Accidenti, ma la prima parte mi spaventa, è troppo ripida per le mie capacità, o la mia fifa che dir si voglia. Scendo un po’ a sci paralleli al pendio, poi prendo coraggio e riesco a fare qualche curva e qualche ruzzolone. Il sole che è uscito giusto quando siamo arrivati in cima, ha iniziato a far smollare la neve, che così diventa più facile da scendere.
I tre tizi che ci han raggiunto in vetta continuano sulla cresta della cima senza nome, mi volto a guardarli e li vedo investiti da una raffica che gli fa volare via qualcosa: siamo scesi in tempo! La fame ci sta consumando, cerchiamo un posticino al riparo dal vento, ma o il non decidersi se questo vada bene o la voglia di continuare a surfare, continuano a farci scendere ancora un po’. Poi basta, ci accasciamo per terra a mangiare il nostro panino.
Un’occhiata alla cima alle nostre spalle, e vediamo un mostro bianco trasparente partire dal pendio della cima e scendere veloce verso di noi, gli diamo le spalle e ci investe una raffica che se qui ha questa forza, non oso immaginare in vetta.. La pausa panino in paradiso può proseguire.
È un peccato dover abbandonare questo pianoro magico, ora che il sole lo tinge di luce è davvero perfetto, e se ne accorge anche la mia fronte che inizia a chiedere della crema protettiva. Però tutto finisce, e rimessi gli sci proseguiamo la discesa su dolci pendii di neve smollata e soffice, dando qualche occhiata alle curve disegnate e ai monti intorno.
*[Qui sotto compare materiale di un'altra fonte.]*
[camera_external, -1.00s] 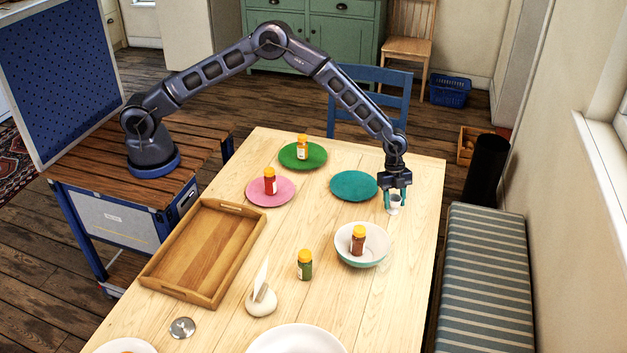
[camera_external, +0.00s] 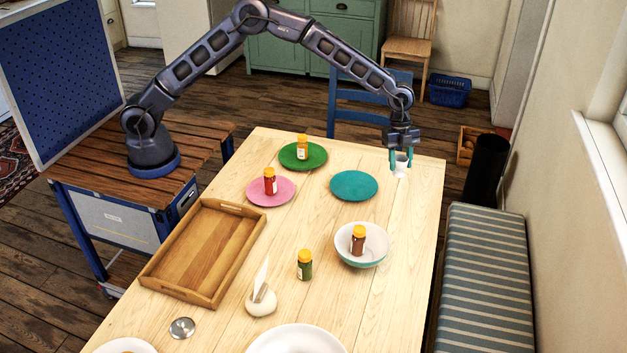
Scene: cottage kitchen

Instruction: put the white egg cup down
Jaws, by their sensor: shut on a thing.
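The white egg cup (camera_external: 401,171) is small and sits between the teal fingers of my gripper (camera_external: 401,166). My gripper points down and is shut on the cup near the far right corner of the wooden table (camera_external: 420,215). The fingers and the gripper body hide part of the cup. I cannot tell whether its foot touches the tabletop.
A teal plate (camera_external: 354,186) lies left of the gripper. A white bowl (camera_external: 375,240) holding a spice jar (camera_external: 358,239) stands nearer the camera. A blue chair (camera_external: 345,98) stands behind the far edge. The tabletop around the cup is clear.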

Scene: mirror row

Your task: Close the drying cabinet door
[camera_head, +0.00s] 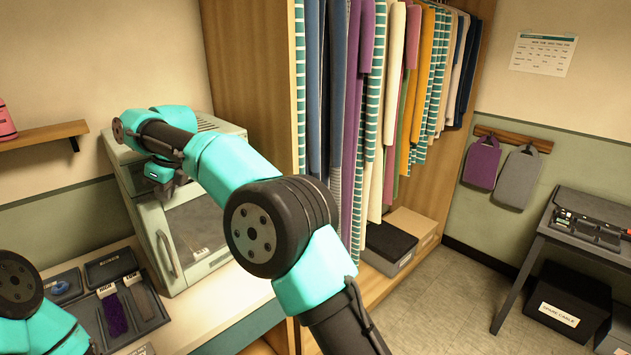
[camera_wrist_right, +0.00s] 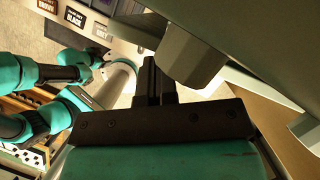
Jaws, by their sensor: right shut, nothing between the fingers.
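The drying cabinet (camera_head: 126,172) is a pale green box on the counter at the left in the head view. Its door (camera_head: 204,262) has a window and a long upright handle (camera_head: 168,254) near its left edge. I cannot tell how far the door stands from its frame. My right gripper (camera_head: 166,188) is shut and empty, by the top of the door, partly hidden by its own wrist. In the right wrist view its fingers (camera_wrist_right: 152,82) are together beside a grey block on a pale green panel (camera_wrist_right: 270,35). Contact is unclear. My left gripper is out of view.
A tall wooden wardrobe (camera_head: 245,60) with hanging clothes stands at the right. A wall shelf (camera_head: 45,137) is at the left. A dark desk (camera_head: 545,225) stands far right.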

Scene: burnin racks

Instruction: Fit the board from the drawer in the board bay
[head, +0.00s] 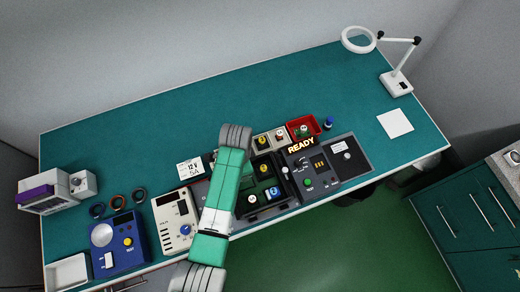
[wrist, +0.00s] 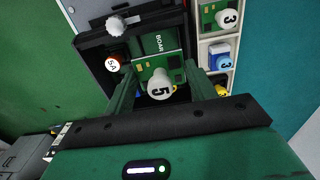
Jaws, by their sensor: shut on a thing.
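In the wrist view, my gripper (wrist: 162,92) has its two green fingers on either side of a white knob marked 5 (wrist: 159,84). The knob stands on a green board (wrist: 158,60), and my gripper is shut on this board. The board lies over or in a dark bay (wrist: 95,45) with the partly covered lettering "BOAR" beside it. I cannot tell whether the board is seated. In the head view my arm covers this spot and my fingertips are hidden.
Beside the bay are a red part marked 5A (wrist: 112,64) and a white knob (wrist: 115,27). A pale tray (wrist: 200,28) holds a board marked 3 and a blue part. In the head view, a READY display (head: 301,146) stands right of my arm. The table's back (head: 180,115) is clear.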

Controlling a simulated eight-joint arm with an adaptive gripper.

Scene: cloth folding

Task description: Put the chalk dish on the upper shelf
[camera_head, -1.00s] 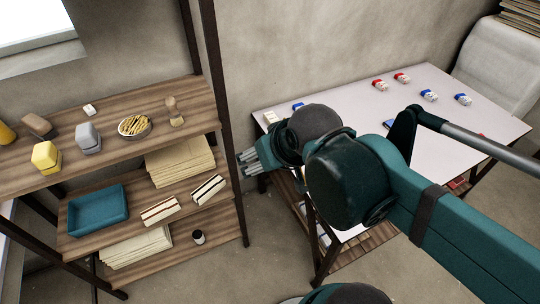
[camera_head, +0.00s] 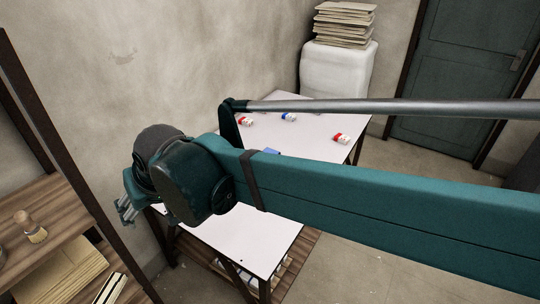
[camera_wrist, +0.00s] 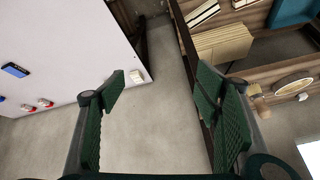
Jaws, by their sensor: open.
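My gripper (camera_head: 125,208) is open and empty. In the wrist view its two green pads (camera_wrist: 165,95) stand wide apart, with bare floor between and below them. A round, pale-rimmed dish (camera_wrist: 294,85) lies on a wooden shelf board at the right of the wrist view, well outside the pads. I cannot tell whether it is the chalk dish. A small whitish block (camera_wrist: 137,76) lies at the near corner of the white table (camera_wrist: 75,45), just beyond the left pad. The upper shelf (camera_head: 42,220) shows only in part at the lower left of the head view.
A brush-like wooden item (camera_head: 30,228) stands on the shelf. A dark shelf post (camera_head: 60,150) rises between shelf and table. Red and blue small items, including a red one (camera_head: 341,138), lie on the table. A white cabinet (camera_head: 335,75) with stacked papers stands behind.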

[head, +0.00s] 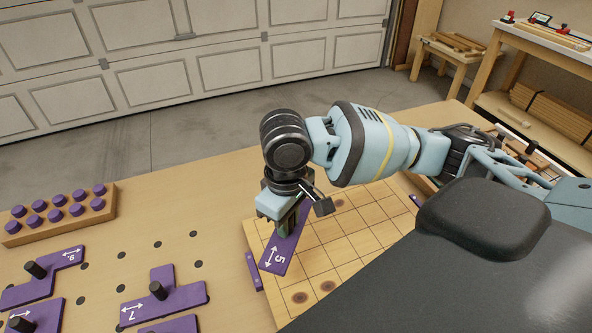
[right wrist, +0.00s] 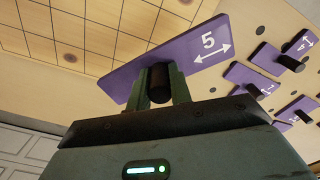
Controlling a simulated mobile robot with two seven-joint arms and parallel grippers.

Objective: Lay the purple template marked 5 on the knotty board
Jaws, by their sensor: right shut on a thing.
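The purple template marked 5 (head: 277,257) is in my right gripper (head: 287,222), over the left part of the knotty board (head: 352,253). The board is light wood with a square grid and dark knots. In the right wrist view the template (right wrist: 205,48) shows its 5 and a double arrow, and my right gripper (right wrist: 160,85) is shut on its black knob (right wrist: 160,90). The board (right wrist: 90,30) lies behind it there. Whether the template touches the board, I cannot tell. My left gripper is not in view.
More purple templates with black knobs, marked 9 (head: 45,278) and 7 (head: 165,295), lie at the left of the bench. A wooden block with purple pegs (head: 58,214) stands behind them. A purple strip (head: 253,271) sits at the board's left edge. My arm covers the board's far right.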

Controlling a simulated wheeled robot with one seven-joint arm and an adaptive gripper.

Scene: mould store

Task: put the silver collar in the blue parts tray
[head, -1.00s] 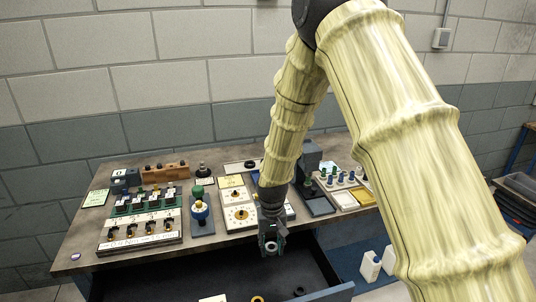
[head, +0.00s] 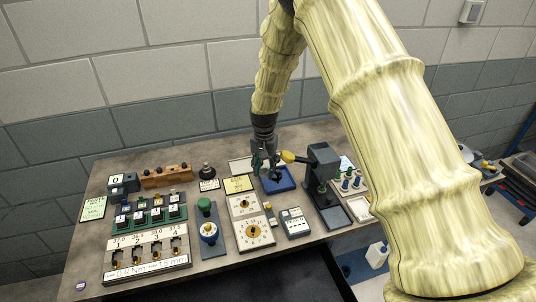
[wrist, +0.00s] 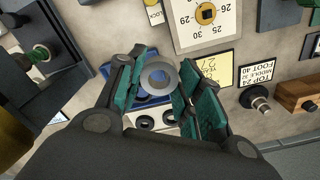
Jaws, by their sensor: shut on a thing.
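The silver collar (wrist: 158,76) is a grey ring held between the green-padded fingers of my gripper (wrist: 160,88) in the wrist view. In the head view my gripper (head: 264,164) points down over the blue parts tray (head: 284,186), toward the back of the bench. The collar is too small to make out there. In the wrist view the tray (wrist: 138,101) lies below and behind the collar, partly hidden by the fingers. The collar appears to be above the tray; the exact gap cannot be told.
A dark grey press-like stand (head: 324,165) is close to the right of the tray. A dial panel (head: 247,210) and a small white-faced box (head: 295,222) stand in front. A yellow note (head: 238,184) lies to the left. The dark drawer (head: 240,287) is at the bench's front.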

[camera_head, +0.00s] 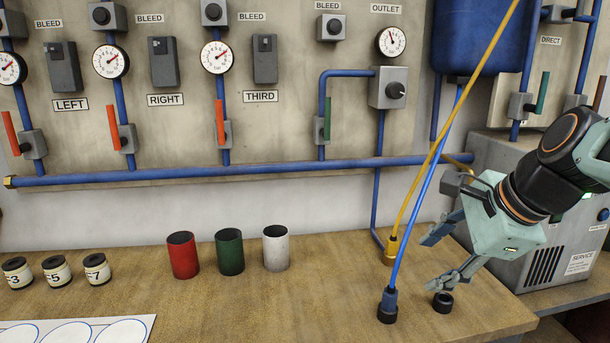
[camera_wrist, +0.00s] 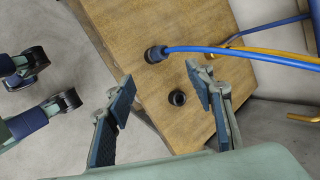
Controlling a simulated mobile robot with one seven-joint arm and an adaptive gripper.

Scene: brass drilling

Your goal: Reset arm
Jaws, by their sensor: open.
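My gripper (camera_head: 432,262) is open and empty in the head view, at the right end of the workbench. Its fingers are spread above the bench and a small black ring-shaped socket (camera_head: 443,302). In the wrist view my gripper (camera_wrist: 165,88) shows two separated fingers with blue pads. The black socket (camera_wrist: 178,98) stands on the bench between them, apart from both fingers. A blue hose (camera_head: 408,225) ends in a black fitting (camera_head: 387,307) on the bench, left of the gripper. A yellow hose (camera_head: 437,150) ends in a brass fitting (camera_head: 391,252) behind it.
Red (camera_head: 182,255), green (camera_head: 229,252) and white (camera_head: 276,248) cups stand mid-bench. Labelled jars (camera_head: 57,271) and a white sheet (camera_head: 75,330) lie left. A wall panel (camera_head: 270,110) carries gauges and blue pipes.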

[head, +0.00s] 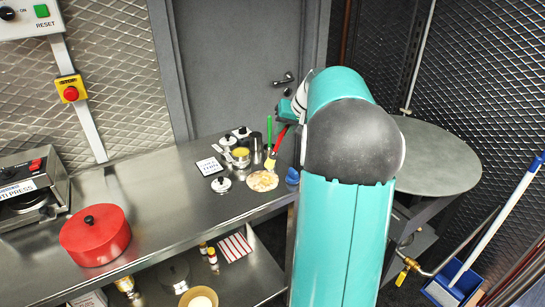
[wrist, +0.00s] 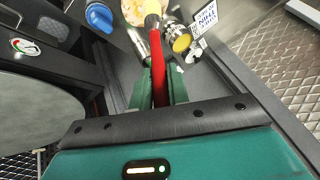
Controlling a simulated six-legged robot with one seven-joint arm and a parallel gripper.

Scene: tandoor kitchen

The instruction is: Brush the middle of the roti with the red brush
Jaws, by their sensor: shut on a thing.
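The red brush (head: 279,140) has a long red handle and a yellow head. My gripper (wrist: 160,88) is shut on its handle, which also shows in the wrist view (wrist: 157,62). The brush slants down with its yellow head at the far edge of the roti (head: 262,182) in the head view. I cannot tell whether the bristles touch it. The roti is pale with brown spots and lies flat on the steel counter. In the wrist view the roti (wrist: 133,11) is cut by the top edge, with the brush head over its side. My arm hides the counter's right end.
A small pot with yellow contents (head: 241,154) stands behind the roti. A green-handled tool (head: 269,130) stands upright beside it. A sign (head: 210,167) and a lidded white container (head: 223,184) are left. A blue object (head: 292,176) is right. A red pot (head: 95,238) stands front left.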

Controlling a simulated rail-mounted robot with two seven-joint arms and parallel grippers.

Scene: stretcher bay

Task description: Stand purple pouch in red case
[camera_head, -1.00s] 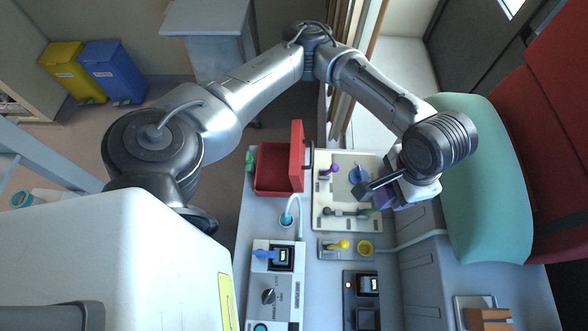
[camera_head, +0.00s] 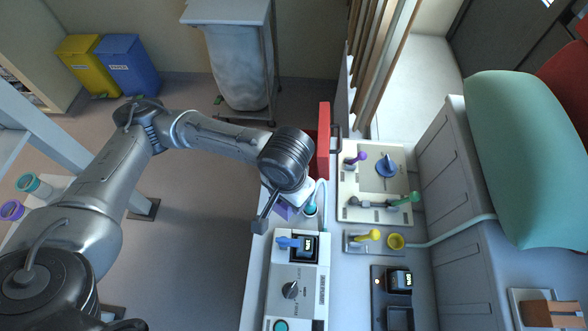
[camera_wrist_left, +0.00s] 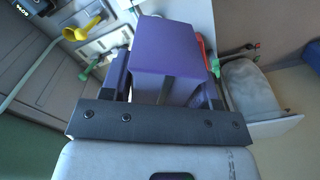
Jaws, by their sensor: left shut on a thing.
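The purple pouch (camera_wrist_left: 170,45) fills the middle of the left wrist view, upright between the dark fingers of my left gripper (camera_wrist_left: 168,88). In the head view only a small part of the pouch (camera_head: 283,211) shows below my left wrist. My left gripper (camera_head: 279,198) is shut on the pouch, beside the red case. The red case (camera_head: 323,140) shows its raised lid; my wrist hides most of its body. I cannot tell whether the pouch is over the case. A red strip of it also shows in the left wrist view (camera_wrist_left: 202,45). My right gripper is out of view.
A cream panel (camera_head: 347,211) with purple, blue and green fittings lies right of the case. A teal cup (camera_head: 310,210) with a hose and a grey device (camera_head: 283,275) stand close below my gripper. A green seat (camera_head: 525,150) is far right.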

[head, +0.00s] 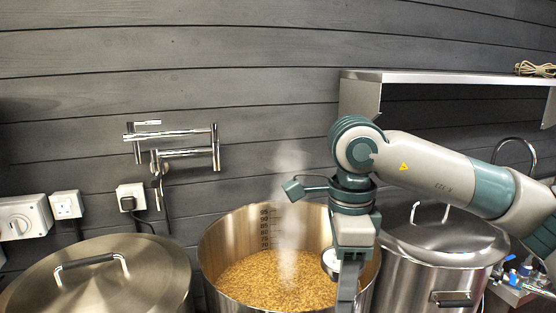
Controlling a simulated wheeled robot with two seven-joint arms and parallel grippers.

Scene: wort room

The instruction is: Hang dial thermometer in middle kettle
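The middle kettle (219,240) is open, a steel pot holding grainy golden mash, with dark scale marks on its inner back wall and steam rising. My right gripper (346,290) points down over the right part of this kettle, near its right rim. A small round pale disc with a dark edge, apparently the dial thermometer (331,261), shows at the left side of the gripper, inside the kettle's outline. The fingers are seen edge-on, so whether they are closed on the dial is unclear. The thermometer's stem is not visible. My left gripper is out of view.
A lidded kettle (100,280) stands left and another lidded kettle (440,245) right, behind my right arm. A folded wall faucet (175,145) and sockets (66,205) are on the left wall.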

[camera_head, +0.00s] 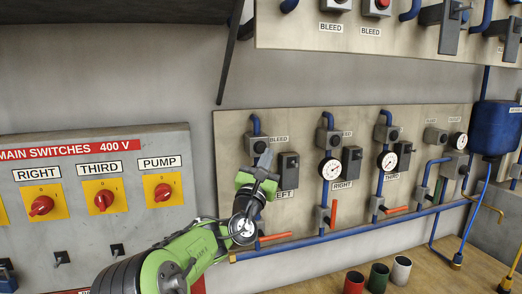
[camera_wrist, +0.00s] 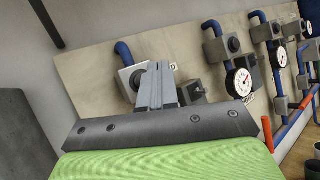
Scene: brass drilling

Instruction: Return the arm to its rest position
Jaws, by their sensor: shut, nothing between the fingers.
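My green and black arm reaches up from the bottom of the head view. My gripper (camera_head: 266,158) is shut with nothing between its fingers. In the head view it overlaps the left part of the pipe panel (camera_head: 305,122), beside a dark box above the LEFT label. In the wrist view the closed grey fingers (camera_wrist: 158,70) point up towards the same panel (camera_wrist: 90,65). They overlap the left valve box there. I cannot tell how far the fingertips are from it.
A switch panel (camera_head: 130,220) with red knobs on yellow plates stands left of my arm. Gauges (camera_head: 331,168), blue pipes and red levers (camera_head: 334,212) are to the right. Red, green and white cups (camera_head: 401,268) stand on the wooden bench (camera_head: 330,280). An upper BLEED panel (camera_head: 400,35) overhangs.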

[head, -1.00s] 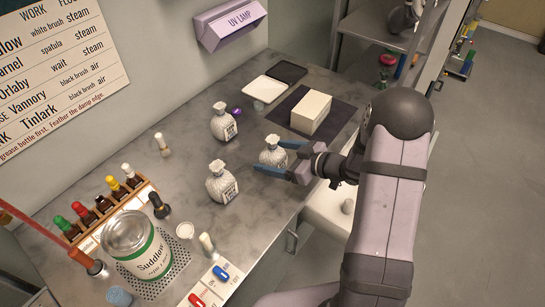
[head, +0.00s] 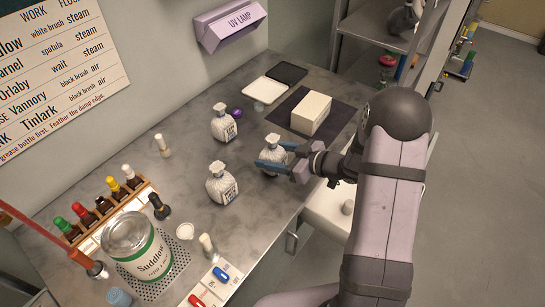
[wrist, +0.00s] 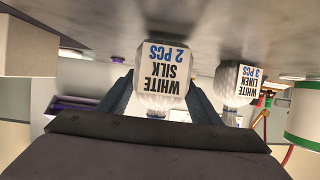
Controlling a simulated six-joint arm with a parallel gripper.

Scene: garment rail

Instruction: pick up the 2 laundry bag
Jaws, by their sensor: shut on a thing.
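My gripper (head: 276,158) is shut on a small white laundry bag (head: 273,148), with one blue finger on either side of it. In the wrist view this bag (wrist: 165,72) sits between the fingers, and its label reads "WHITE SILK 2 PCS". I cannot tell whether it is clear of the counter. A second white bag (head: 220,185) stands to its left, and a third bag (head: 223,124) stands farther back on the left. In the wrist view a bag labelled "WHITE LINEN 3 PCS" (wrist: 238,82) shows to the right of the held one.
The grey counter (head: 200,245) carries a cream block (head: 311,112) on a dark mat (head: 340,125), behind the held bag. White and black trays lie farther back. A Suddlow tub (head: 137,245), a rack of coloured-cap bottles (head: 107,205) and a brush stand at the front left.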

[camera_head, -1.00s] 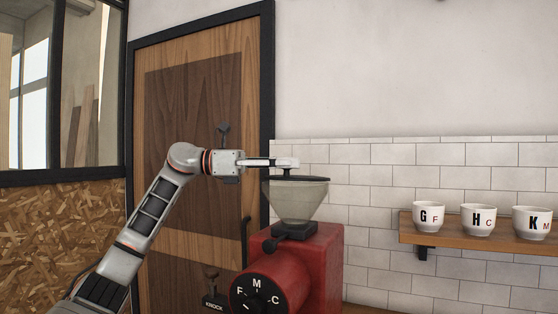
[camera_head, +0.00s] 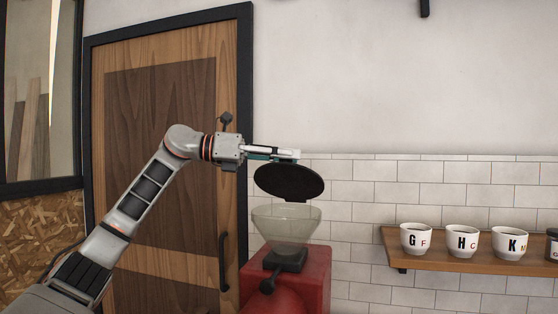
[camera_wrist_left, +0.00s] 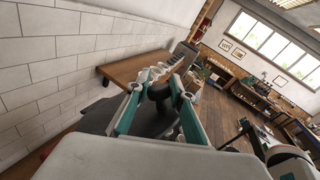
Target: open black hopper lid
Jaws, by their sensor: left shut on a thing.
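The black hopper lid (camera_head: 290,183) is a round dark disc, tilted and held above the hopper, clear of its rim. The hopper (camera_head: 286,230) is a pale translucent funnel, its top uncovered, on the red grinder (camera_head: 305,285). My left gripper (camera_head: 289,155) comes in from the left over the lid and is shut on its knob. In the left wrist view the black knob (camera_wrist_left: 159,90) sits between the green-sided fingers, with part of the dark lid (camera_wrist_left: 98,117) below. The fingers hide part of the lid there. My right gripper is in neither view.
A wooden shelf (camera_head: 465,262) with lettered white cups (camera_head: 462,241) is on the tiled wall to the right. A wooden door (camera_head: 160,90) with a black frame stands behind my left arm. The wall space above the lid is clear.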

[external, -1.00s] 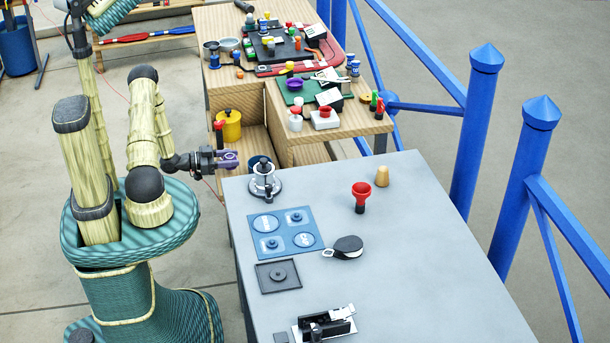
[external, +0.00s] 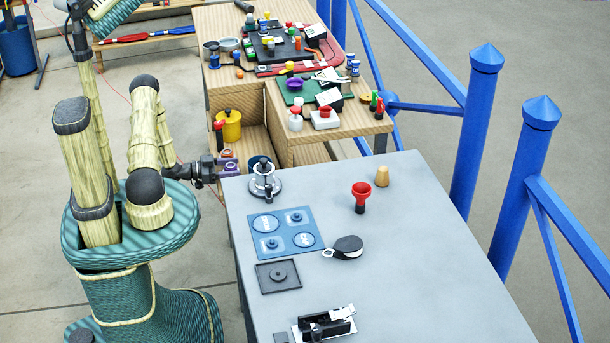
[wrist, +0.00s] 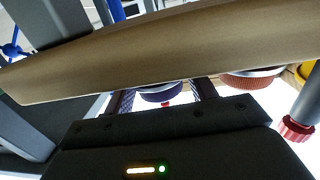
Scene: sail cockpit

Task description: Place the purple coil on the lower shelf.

Arriviamo nei pressi del budello, Riccardo tira dritto “ehi, guarda che siamo saliti da qui” “sì, ma io non ci scendo!”, e troviamo un pendio ancora in ombra piuttosto ripido che mi spaventa un po’, ma la neve è ottima, e ben presto torniamo al sole nei pressi del camping. E dopo di nuovo slalom tra gli alberi e discesa dolce e soffice.
Scendiamo più bassi della malga, alla ricerca della forestale o di tracce che indichino la localizzazione per risalire al pianoro 2142, ma forse scendo troppo seguendo delle tracce che inizio a pensare sdalgano da Peio. Fermi tutti, ripelliamo e iniziamo a traversare verso destra che se no scendiamo troppo! E Riccardo si inalbera al pensiero di esser scesi troppo.. 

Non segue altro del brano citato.